** begin **
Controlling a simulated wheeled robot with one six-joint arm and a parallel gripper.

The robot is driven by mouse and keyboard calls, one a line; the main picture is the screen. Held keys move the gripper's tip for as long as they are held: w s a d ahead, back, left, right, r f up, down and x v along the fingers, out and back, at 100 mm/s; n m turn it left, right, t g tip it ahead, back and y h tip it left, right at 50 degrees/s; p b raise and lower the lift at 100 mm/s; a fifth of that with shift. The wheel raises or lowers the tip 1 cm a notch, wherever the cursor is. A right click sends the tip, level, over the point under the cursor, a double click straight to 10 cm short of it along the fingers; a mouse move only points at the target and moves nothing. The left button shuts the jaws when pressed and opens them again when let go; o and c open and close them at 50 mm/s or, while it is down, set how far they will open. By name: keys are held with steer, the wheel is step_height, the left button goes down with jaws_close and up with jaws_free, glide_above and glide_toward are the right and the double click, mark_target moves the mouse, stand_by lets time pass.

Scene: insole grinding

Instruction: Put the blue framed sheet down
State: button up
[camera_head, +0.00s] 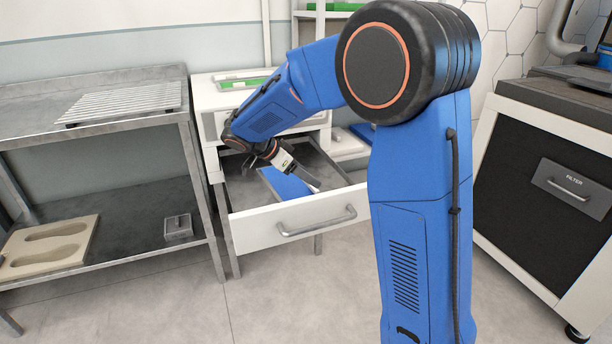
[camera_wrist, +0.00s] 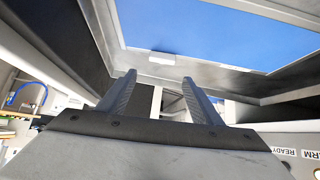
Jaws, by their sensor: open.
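The blue framed sheet (camera_head: 283,184) lies inside the open drawer of the white cabinet, partly hidden behind my gripper and wrist. In the wrist view the blue sheet (camera_wrist: 215,32) shows large, with a pale edge and small light tabs along its near side. My gripper (camera_head: 314,184) is over the drawer, pointing down and to the right. Its two fingers (camera_wrist: 158,78) are spread with nothing between them. They appear apart from the sheet, close to its near edge; the exact gap cannot be told.
The drawer front (camera_head: 300,215) stands out with a grey handle. A metal shelf unit (camera_head: 120,205) at left holds a wire rack (camera_head: 125,102), a beige insole mould (camera_head: 48,246) and a small metal box (camera_head: 178,227). A dark filter cabinet (camera_head: 540,150) stands at right. The floor in front is clear.

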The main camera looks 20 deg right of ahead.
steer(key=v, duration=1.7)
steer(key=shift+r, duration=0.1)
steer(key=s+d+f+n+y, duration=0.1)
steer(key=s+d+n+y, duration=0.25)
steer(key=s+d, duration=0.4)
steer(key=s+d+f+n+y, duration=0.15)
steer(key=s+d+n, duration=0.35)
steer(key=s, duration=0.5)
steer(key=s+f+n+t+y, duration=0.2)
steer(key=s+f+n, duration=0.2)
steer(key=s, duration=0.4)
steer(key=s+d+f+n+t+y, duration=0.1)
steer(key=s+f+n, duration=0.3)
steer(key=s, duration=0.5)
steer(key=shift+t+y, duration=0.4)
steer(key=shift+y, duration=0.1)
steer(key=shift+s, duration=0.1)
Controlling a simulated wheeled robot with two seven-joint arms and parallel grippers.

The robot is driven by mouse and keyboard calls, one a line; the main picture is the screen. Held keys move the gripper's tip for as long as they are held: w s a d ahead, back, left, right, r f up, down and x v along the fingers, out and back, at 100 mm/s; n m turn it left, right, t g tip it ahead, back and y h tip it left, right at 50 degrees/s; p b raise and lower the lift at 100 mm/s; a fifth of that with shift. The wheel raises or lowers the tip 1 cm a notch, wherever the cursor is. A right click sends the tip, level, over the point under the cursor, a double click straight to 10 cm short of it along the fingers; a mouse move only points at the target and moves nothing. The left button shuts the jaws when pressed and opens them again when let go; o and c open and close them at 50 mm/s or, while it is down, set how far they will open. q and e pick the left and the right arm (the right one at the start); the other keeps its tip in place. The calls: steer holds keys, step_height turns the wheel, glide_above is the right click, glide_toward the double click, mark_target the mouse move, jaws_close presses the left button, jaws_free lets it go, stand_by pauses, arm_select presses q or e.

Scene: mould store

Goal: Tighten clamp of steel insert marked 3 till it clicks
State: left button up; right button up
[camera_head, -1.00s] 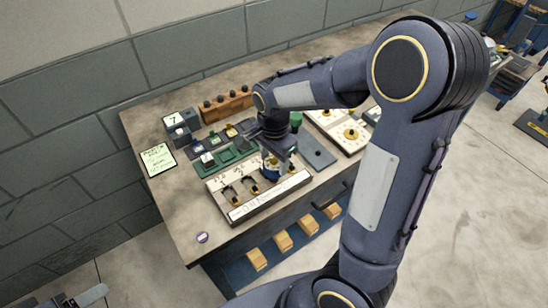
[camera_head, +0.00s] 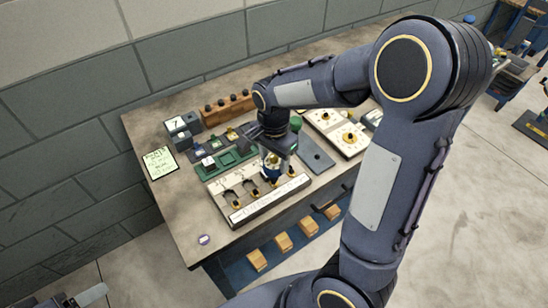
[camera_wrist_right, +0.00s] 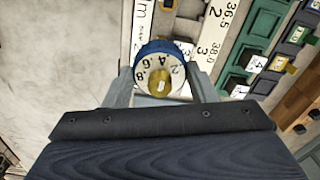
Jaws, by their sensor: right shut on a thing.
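My right gripper (camera_head: 271,164) is down at the white clamp board (camera_head: 243,215) on the bench. It is shut on a blue-rimmed round knob (camera_head: 267,173). In the right wrist view the fingers of my right gripper (camera_wrist_right: 163,82) sit on either side of the knob (camera_wrist_right: 162,47). Its pale dial face carries 2, 4, 6, 8 and a brass centre. The board's number strip (camera_wrist_right: 208,60) shows 2 and 3 beside the knob. The steel insert and the clamp under the knob are hidden.
Green trays (camera_head: 232,158) lie behind the board, with a wooden block holding dark knobs (camera_head: 230,105) farther back. A second pale board (camera_head: 340,132) and a grey plate (camera_head: 316,154) lie right. A green note (camera_head: 160,162) lies left. The bench's front left is mostly clear.

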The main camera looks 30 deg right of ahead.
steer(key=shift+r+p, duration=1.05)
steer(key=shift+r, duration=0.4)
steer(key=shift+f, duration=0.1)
** end **
== SHORT PROBLEM ==
Work out how many lines in the records above hold the string "wheeled", then give only that count.

== RESPONSE TO THE TASK ==
2